__Short exercise__: Will you return, word for word, only the lines from the top of the data below down to and including the one with "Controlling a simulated"?

__Raw data__:
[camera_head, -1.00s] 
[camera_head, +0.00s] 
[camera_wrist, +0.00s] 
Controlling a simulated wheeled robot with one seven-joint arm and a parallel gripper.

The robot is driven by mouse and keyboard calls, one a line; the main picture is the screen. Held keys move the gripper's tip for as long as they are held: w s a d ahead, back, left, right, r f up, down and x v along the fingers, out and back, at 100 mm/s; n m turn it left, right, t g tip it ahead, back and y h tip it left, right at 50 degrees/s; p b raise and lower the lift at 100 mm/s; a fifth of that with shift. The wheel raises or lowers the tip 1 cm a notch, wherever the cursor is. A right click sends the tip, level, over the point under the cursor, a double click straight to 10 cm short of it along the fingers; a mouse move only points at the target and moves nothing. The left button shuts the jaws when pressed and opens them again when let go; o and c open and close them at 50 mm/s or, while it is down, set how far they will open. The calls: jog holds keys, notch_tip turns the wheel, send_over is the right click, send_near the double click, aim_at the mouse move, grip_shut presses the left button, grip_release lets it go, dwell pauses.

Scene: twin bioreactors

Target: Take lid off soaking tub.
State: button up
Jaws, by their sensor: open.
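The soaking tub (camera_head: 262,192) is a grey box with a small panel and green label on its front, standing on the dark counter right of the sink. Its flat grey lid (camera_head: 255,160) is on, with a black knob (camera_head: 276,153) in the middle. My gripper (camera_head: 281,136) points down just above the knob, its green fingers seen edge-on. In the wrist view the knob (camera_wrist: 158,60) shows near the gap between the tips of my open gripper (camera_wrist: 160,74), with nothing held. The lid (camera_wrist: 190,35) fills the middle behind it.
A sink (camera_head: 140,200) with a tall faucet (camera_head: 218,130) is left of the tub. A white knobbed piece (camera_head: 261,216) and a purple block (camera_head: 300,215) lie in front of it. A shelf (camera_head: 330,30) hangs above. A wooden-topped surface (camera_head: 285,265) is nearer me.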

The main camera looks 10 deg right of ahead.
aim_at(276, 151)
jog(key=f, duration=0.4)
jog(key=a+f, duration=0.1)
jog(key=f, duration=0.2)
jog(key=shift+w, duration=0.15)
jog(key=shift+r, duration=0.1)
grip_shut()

__Problem solution__:
[camera_head, -1.00s] 
[camera_head, +0.00s] 
[camera_wrist, +0.00s] 
Controlling a simulated wheeled robot with one seven-joint arm and a parallel gripper.

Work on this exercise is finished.